Task prompt ::
Your task is to count the lines of the entries below that include the word "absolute" and to give only the resulting number.

BEGIN Available data

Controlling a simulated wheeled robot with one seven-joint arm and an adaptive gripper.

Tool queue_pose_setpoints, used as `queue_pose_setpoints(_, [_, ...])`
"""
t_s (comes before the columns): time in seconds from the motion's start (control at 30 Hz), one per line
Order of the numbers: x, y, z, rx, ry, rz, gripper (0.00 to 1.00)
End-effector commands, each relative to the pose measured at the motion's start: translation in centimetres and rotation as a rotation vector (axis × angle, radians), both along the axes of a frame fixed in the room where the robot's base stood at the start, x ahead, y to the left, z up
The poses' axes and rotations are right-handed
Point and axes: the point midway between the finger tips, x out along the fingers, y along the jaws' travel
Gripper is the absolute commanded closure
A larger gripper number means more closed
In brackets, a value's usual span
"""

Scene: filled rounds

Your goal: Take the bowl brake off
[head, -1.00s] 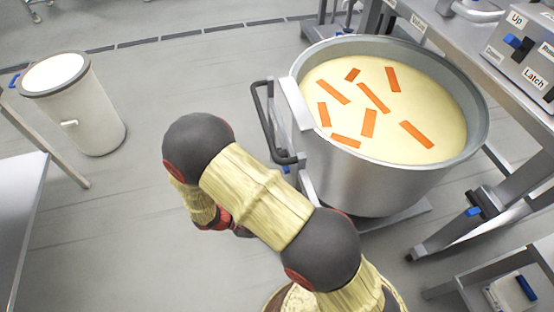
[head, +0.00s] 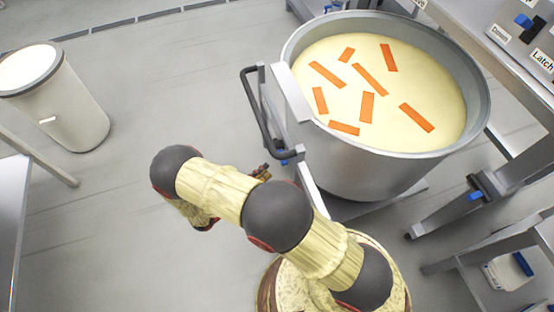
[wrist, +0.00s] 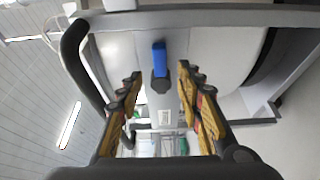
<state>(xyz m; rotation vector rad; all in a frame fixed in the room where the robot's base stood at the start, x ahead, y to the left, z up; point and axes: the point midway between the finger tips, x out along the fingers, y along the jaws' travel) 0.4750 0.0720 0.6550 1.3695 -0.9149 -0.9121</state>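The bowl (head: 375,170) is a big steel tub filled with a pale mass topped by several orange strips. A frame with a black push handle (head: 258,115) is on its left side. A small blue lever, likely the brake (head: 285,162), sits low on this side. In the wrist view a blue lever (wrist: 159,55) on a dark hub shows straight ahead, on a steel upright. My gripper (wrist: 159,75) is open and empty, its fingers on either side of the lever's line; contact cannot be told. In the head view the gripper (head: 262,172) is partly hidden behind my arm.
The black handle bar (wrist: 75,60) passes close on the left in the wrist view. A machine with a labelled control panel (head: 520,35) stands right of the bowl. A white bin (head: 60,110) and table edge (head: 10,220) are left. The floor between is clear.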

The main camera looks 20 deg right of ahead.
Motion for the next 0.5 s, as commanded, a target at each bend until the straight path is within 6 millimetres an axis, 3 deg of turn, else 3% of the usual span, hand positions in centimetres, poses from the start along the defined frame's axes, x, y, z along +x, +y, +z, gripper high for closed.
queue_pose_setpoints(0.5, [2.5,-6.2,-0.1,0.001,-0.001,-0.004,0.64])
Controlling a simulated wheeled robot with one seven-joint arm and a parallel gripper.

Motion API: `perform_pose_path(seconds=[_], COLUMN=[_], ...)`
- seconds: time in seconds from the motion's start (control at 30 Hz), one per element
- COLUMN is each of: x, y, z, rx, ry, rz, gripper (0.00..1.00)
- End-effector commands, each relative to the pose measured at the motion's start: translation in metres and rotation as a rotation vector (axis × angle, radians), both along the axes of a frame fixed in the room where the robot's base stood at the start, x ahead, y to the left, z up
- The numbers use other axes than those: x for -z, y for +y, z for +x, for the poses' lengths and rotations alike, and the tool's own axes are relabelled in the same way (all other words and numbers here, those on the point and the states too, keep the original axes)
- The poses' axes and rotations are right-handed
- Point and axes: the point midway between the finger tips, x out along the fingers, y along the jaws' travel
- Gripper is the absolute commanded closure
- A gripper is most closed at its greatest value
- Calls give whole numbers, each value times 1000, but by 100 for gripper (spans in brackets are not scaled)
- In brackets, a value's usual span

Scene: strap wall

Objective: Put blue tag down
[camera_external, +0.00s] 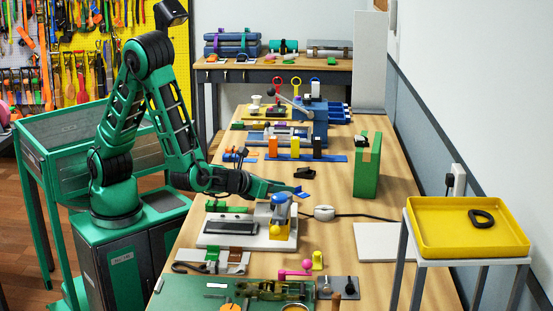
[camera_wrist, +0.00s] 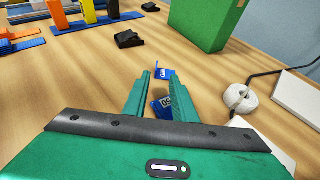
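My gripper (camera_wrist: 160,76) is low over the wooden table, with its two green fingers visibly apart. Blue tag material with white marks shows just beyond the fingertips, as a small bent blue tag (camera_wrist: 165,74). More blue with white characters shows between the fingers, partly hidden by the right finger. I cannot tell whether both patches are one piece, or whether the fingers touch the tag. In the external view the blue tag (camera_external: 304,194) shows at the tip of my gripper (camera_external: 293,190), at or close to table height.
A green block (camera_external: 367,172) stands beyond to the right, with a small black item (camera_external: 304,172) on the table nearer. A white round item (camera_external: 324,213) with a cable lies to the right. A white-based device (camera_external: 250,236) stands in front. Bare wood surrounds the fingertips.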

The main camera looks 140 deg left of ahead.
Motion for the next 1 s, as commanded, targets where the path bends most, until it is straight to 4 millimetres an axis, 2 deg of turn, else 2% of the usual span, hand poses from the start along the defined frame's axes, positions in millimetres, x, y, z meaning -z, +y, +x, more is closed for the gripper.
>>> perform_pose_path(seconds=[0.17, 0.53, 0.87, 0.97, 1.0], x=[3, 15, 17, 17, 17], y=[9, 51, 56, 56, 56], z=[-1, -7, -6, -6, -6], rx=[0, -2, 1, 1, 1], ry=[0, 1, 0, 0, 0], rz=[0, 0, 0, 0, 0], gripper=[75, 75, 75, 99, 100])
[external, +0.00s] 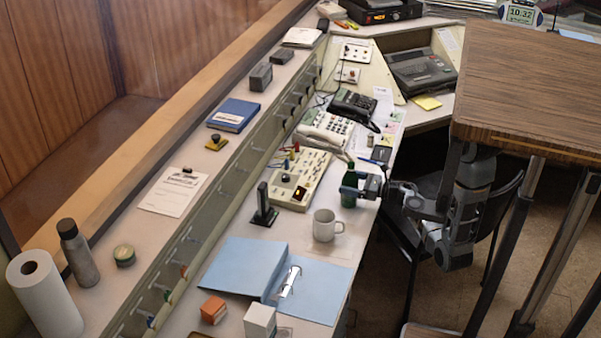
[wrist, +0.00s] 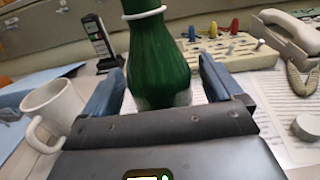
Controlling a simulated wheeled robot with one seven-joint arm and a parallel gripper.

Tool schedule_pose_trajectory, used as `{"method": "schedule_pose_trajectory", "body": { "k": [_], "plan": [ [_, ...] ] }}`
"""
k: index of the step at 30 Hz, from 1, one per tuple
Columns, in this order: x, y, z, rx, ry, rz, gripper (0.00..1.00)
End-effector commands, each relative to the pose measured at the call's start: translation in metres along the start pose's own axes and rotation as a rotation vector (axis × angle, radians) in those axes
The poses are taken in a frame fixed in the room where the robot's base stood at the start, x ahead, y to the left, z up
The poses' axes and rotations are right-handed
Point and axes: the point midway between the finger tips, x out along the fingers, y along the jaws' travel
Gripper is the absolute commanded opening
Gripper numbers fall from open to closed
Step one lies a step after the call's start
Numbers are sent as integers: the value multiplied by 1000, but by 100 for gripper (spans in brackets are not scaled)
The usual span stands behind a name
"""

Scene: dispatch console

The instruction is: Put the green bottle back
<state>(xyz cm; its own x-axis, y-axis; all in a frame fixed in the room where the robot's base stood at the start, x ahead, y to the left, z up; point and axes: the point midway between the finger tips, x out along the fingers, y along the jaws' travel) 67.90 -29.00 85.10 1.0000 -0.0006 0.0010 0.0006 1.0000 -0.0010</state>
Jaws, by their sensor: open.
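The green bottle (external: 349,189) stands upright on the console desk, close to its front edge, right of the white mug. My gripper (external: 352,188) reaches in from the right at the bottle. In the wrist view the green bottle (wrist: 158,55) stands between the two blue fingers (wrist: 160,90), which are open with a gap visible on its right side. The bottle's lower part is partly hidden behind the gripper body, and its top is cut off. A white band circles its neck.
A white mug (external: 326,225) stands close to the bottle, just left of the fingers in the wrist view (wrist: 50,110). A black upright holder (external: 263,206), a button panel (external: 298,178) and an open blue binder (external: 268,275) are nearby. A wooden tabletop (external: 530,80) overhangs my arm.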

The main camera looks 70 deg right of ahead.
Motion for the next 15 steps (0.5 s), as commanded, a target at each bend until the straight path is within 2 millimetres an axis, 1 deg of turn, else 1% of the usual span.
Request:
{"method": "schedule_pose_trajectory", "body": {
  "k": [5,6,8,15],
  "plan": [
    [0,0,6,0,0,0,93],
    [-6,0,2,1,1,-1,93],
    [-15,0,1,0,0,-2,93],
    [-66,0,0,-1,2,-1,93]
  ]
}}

END Available data

Task output ::
3